Work required:
Copy all lines in which the word "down" can be found.

----

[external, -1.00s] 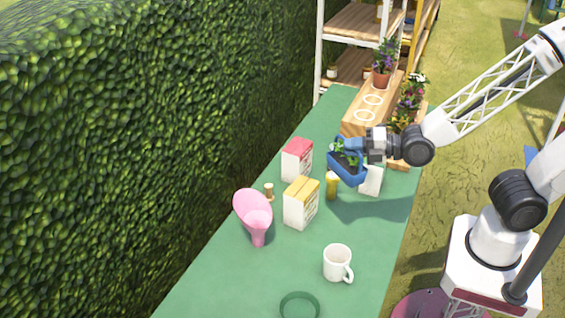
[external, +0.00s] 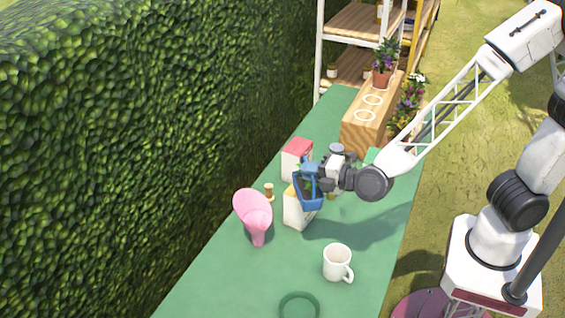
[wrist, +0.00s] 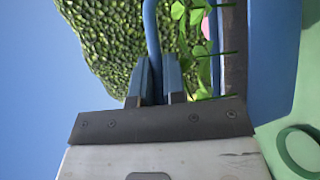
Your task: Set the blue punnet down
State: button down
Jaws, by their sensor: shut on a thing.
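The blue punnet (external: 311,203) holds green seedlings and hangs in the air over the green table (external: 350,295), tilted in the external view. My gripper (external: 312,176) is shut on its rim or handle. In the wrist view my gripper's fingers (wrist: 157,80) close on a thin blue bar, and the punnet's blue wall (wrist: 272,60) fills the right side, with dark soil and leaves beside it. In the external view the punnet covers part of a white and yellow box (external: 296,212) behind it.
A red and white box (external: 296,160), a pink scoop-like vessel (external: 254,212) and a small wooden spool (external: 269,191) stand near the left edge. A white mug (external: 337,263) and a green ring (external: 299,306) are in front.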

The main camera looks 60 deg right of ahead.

----

Result below:
Your task: Set the blue punnet down
State: button down

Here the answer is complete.